Turn your disintegrating Jack O’Lantern into a garden experiment

Moldy pumpkins
@kelliehartwell is very proud to share this portrait of her moldy pumpkins.
Her kids noted how "the mold brought out the pumpkin's eyes."

Welcome to the lovely week after Halloween…the moment in which we can breathe and enjoy the crisp, Fall air and the falling leaves before we descend into holiday planning. (Right? At least, that's where I am.)

Hopefully by now a respectable dent has been made in the Halloween candy haul and your decorations are either put away or are starting to come down. If you didn't decorate this year, you're ahead of the curve!

But what about the Jack O'Lantern? That pumpkin that looked so perky and festive just a few nights ago but, now, is melting on your front porch? Or is, perhaps, incubating a new species of mold?

@angelac1313 reminded me of an unintentional Parent Hack I "invented" a few years ago when I delayed too long in disposing of our Halloween pumpkins. If you leave your pumpkin to rot in peace in a sunny spot in your back yard (assuming there are a few seeds left in there), you may get a surprise pumpkin vine next year! And maybe even a free pumpkin or two.
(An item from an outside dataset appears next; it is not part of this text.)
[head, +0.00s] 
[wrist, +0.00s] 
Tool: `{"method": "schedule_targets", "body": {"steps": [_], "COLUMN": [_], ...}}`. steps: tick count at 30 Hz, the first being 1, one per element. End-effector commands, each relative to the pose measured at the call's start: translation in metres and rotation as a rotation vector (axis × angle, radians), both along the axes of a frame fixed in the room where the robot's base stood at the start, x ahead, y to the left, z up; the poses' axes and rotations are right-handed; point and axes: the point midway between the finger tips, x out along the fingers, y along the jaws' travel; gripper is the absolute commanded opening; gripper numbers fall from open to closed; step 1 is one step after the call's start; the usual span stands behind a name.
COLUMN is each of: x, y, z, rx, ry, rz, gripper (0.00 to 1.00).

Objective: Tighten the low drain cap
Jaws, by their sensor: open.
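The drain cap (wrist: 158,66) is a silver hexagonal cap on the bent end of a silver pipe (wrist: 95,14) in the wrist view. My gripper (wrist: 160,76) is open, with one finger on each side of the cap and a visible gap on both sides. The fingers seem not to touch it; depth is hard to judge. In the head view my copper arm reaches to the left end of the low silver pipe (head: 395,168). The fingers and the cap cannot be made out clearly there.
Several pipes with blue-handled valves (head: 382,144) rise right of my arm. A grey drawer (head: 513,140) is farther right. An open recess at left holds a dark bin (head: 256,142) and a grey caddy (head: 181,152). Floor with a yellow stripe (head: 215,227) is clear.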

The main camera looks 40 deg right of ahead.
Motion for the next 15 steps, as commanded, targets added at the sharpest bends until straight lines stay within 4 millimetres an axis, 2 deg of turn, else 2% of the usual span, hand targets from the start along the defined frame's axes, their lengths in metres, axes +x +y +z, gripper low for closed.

I know. Calling this a Parent Hack is a reach since it's little more than thinly-veiled avoidance of a disgusting job. But the year we got a surprise pumpkin vine it was a MAJOR source of delight for the kids. Yes, the vine completely obscured the path from the driveway to the back door, but it was so fun to watch it grow (squash grows fast). There was a Jack In The Beanstalk quality to the whole thing, and we ended up having some pretty good "lemonade out of lemons" conversations as well. Free pumpkin vine out of rotten Jack O'Lanterns doesn't have the same ring, but I take what I can get.

If you have the room (and the stomach), scoop up your wobbly pumpkin with a shovel and transfer it to your back yard.

Then sit back and wait for the magic to happen.

Related: Prolong the life of cut pumpkins with petroleum jelly

More: Best of Parent Hacks: Gardening with Kids

Comments

  1. says

    DUHHHHH! How could I forget that small detail? Yes, Mitbeta, there still need to be a few seeds in there, thank you for the reminder. I’m not the most detail-oriented pumpkin carver out there, so my Jackolanterns always have seeds left inside. I’ve edited the post to reflect.

  2. says

    My favorite childhood book (I remember the wonderful illustrations) was called Mouskin’s Golden House. It was about a mouse who made his winter home inside a jack-o-lantern and as the weather got colder and the mouse settled in for the winter, the jack-o-lantern shut its eyes slowly and kept the mouse cozy. I’m feeling sentimental now. And poor, since the book is no longer in print and costs about $500. http://www.amazon.com/Mousekins-Golden-House-Edna-Miller/dp/0671669729/ref=sr_1_17?s=books&ie=UTF8&qid=1352153313&sr=1-17&keywords=mousekin%27s+golden+house

  3. Emily says

    There’s another good book to go with this- “Pumpkin Jack” about a boy carving his pumpkin, then putting it out into the garden, and later discovering a new pumpkin plant and nurturing it until he gets a new pumpkin to carve!

  4. says

    Asha, should I put it on my Christmas list?! Actually, I believe the ones that much are in perfect condition and hardback. There is a used paperback in “good” condition I do admit I covet.